On a narrow alleyway off the main pedestrian thoroughfare in the Old Town of Rhodes, a set of steps leads up to an unpretentious doorway opening to a historic building and a small shaded courtyard. This is Kahal Shalom, the sole remaining synagogue on a Greek island which was once home to 4,000 Jews. Now serving as a museum, and only very occasionally for services, Kahal Shalom offers a welcome respite from the touristy hustle and bustle in the nearby streets, as well as a fascinating immersion into the story of one Greek Jewish community, its history and culture.
My wife and I visited Kahal Shalom on our recent visit to Rhodes, a family trip which offered something suitable for all generations: beaches, a waterpark, shopping, a boat ride, an exploration of picturesque villages, good dining, nightclubs, and a fair amount of ouzo. On one day though, we left the children and grandchildren at the hotel pool and made an additional trip to the Old Town, with Kahal Shalom as the focus of our visit.
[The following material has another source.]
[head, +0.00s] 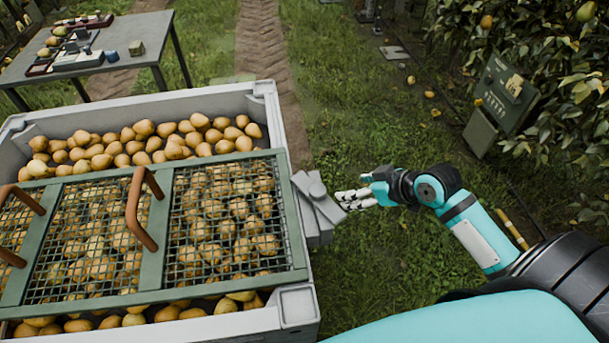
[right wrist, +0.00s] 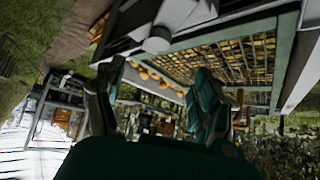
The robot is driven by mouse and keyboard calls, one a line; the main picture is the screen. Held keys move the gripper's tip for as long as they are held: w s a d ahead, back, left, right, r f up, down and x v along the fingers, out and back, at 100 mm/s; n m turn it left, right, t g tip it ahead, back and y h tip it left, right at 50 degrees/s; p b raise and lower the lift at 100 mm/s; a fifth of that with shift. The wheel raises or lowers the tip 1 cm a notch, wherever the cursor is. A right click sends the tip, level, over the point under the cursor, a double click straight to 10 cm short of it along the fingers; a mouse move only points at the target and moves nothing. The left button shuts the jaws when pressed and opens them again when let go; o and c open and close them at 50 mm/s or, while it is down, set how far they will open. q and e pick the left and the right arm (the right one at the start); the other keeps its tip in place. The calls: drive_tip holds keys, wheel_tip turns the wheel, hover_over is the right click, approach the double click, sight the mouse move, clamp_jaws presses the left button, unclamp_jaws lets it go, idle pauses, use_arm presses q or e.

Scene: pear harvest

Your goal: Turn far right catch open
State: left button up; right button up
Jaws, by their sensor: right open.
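A grey catch (head: 318,204) sits on the right outer side of the grey crate (head: 276,112), by the edge of the green-framed mesh lid (head: 159,228). A pale round knob and bar of the catch (right wrist: 156,40) show in the right wrist view. My right gripper (head: 347,199) is open, just right of the catch, fingers pointing at it. Its two dark fingers (right wrist: 155,88) stand apart below the catch in the right wrist view. Whether a finger touches the catch, I cannot tell. My left gripper is not in view.
Pears fill the crate, and brown handles (head: 141,208) rise from the lid. A table with tools (head: 120,30) stands at the back left. Grass right of the crate is mostly clear. A dark green box (head: 507,92) stands by the trees.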

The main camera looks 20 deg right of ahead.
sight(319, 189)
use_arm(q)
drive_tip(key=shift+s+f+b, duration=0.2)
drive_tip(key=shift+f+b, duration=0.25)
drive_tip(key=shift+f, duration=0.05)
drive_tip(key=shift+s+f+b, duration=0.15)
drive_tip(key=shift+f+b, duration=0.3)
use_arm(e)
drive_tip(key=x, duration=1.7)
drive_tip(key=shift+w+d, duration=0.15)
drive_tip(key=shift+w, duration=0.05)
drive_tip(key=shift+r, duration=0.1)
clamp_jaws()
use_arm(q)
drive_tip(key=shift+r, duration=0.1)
There were once six synagogues in the Jewish Quarter of Rhodes, known as La Juderia. Kahal Shalom, with its typical Sephardic interior, was built in 1577. The sanctuary has a raised, wooden platform—the bimah for Torah reading—in its center; the tiled floor is patterned in black and white geometric designs.
Although the Jewish presence in Rhodes dates back to ancient times, it grew significantly after the expulsion of Jews from Spain and members of the community spoke Ladino. A balcony for women was added to the Kahal Shalom synagogue in the 1930s, when the community was at its height.
After the island’s Italian governor introduced anti-Jewish laws in September 1938, more than 2,000 Jews fled from Rhodes. The Germans occupied Rhodes in 1944, leading to the deportation of the remaining 1,673 Jews to Auschwitz. Only 150 survived. Near the synagogue’s entrance there is a plaque listing the family names of the Jews who lost their lives in the Holocaust.
The Rhodes Jewish Museum, established in 1997, exhibits photographs depicting life in the community, as well as explanations of Jewish culture and religious traditions. There are mannequins dressed in garments typically worn by the Jews of Rhodes, including a bridal gown. The story of Jewish life, and its tragic history during the Holocaust, is tastefully presented.
A visit to the museum will be educational for non-Jewish tourists, while Jewish visitors will be presented with a living memorial to the community that once played an important part in the island’s history. It’s hard to imagine that all the shops facing one of the Old Town’s main squares were once Jewish-owned businesses. Today there are only a handful of Jews living in Rhodes.
My wife and I came away from our visit to the oldest surviving synagogue building in Greece and to the adjacent museum with a feeling that we had witnessed a living memorial to a once-vibrant Jewish community, a community whose history and culture should not be forgotten
The Rhodes Jewish Museum and synagogue complex is open from 10am-3pm, April through November 1st. It is closed on Saturdays. During the winter months visits can be arranged in advance. The entrance fee is 4 euros.